The atmosphere was set up great, and so were the costumes and sets. The
soundtrack was hauntingly mesmerizing, capturing the look and mood
appropriately. Look out too for David Bowie's appearance as a Serbian
scientist!

I was floored by the deftness of how Nolan weaved and juxtaposed the
non linear narrative so flawlessly. While the usual techniques is to
use placeholders, or flashback sequences, colours etc, here, time is so
fluid, but yet the audience will know precisely which era they're in,
without being explicitly told, or working too much of the noodle. You
just know, and it's just that feeling of being totally transparent with
time. Even though the movie clocked in at slightly more than 2 hours,
you don't feel its length at all.

At the end of the movie, one quote popped into mind: Misdirection -
what the eyes see and the ears hear, the mind believes. Quite apt to
describe how things work out during the movie, or to describe in
general, Nolan 's films so far. That added richness to lift the movie
to a superior plane. Do yourself a favour, if there's one movie you
absolutely must watch this week, then Prestige must be your natural
choice. It's smart in delivery and slick in presentation. There is none
other.

P.S. Is it just me, or are notebooks a common feature in Nolan's
movies?

one year ago

This movie fills the screen and your mind.

10/10 I couldn't help myself. I just kept saying "wow, what a beautifully crafted film," all the way home, and around my house when I arrived home. I have not been so captured and entertained in a long time. I was especially enamored with the screen writing and how tightly and beautifully the visual metaphors tied in with the writing, and with the impact of the human message about obsession, competition and retribution carried to the extreme.

One can relate to this personal human struggle for victory over another at all costs on a much grander scale, as the two magicians could easily be symbolic of how leaders of countries come to blows with each other, at the expense of their women and children -- something we struggle with right now in our world. There are deeper layers of this film that will be uncovered over time.

Hugh Jackman, Christian Bale and Sir Michael Caine all contributed stunning, emotional performances. Rebecca Hall, who played Sarah to Bale's Alfred Borden, turned in a highly charged performance as well, making Scarlett Johansson's Olivia flat in comparison. And although some people thought the plot line a bit tedious, I found it to be refreshingly complex and engaging, while not being so complex as to lose you. If you can't follow this one, you've been watching television too long. And who cares if the illusions are mundane or scientifically unbelievable? Isn't that what both movies and illusions ask us to do? To suspend disbelief? Meantime, there's a message in its madness. Hello.

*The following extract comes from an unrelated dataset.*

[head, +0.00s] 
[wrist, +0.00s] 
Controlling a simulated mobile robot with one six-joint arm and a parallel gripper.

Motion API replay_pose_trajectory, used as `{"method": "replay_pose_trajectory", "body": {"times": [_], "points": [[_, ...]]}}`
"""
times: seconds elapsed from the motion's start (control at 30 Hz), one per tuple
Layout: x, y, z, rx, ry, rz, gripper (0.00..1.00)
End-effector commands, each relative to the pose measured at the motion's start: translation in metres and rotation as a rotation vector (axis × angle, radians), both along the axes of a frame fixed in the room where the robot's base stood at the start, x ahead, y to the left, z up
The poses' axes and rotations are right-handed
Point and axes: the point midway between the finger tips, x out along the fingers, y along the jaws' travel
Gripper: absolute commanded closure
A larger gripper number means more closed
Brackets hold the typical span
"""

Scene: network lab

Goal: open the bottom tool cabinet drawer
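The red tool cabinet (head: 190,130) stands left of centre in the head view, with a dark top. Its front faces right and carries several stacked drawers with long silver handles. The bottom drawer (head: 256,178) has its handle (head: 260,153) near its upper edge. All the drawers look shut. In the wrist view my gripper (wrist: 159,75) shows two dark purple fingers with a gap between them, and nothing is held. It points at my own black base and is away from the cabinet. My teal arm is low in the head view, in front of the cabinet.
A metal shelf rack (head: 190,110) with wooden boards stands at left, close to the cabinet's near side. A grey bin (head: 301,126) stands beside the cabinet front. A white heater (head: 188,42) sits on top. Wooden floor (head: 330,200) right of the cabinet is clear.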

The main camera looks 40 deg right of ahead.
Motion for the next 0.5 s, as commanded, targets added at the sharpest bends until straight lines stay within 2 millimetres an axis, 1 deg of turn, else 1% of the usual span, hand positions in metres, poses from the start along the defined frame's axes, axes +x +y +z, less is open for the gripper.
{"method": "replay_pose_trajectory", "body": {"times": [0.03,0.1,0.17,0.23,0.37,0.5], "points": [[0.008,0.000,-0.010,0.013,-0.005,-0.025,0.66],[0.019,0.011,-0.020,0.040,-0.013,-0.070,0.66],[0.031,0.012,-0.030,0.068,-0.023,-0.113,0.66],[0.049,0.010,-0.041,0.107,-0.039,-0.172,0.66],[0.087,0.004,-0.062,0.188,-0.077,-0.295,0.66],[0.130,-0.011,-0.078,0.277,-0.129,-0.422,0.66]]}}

The film is visually moody and evocative, easily transporting you into the time period. What more could you ask for? A film is a visual medium and this one is a visual ten. The acting is superb as well as the plot. It keeps you interested; it keeps you guessing right to the shocking but most appropriate end.

It asks you, what is one willing to sacrifice for the "prestige?"

I think this one's an Oscar definite.

one year ago

One of the best movies EVER

5/10 What makes this movie so incredible is that while it is indeed a movie about magicians (or illusionists) it is also a complex character study about how self destructive obsessions are with a sideline love story and a sci-fi twist. A unique plot with an amazing cast--any of whom could believably garner an Oscar nomination. Christian Bale was amazing in one of his rare cockney performances. We already know from Kate and Leopold how well Hugh Jackman plays a distinguished English gent. He's absolutely priceless. Is there any point in discussing Sir Michael Caine? He brings polish to the movie.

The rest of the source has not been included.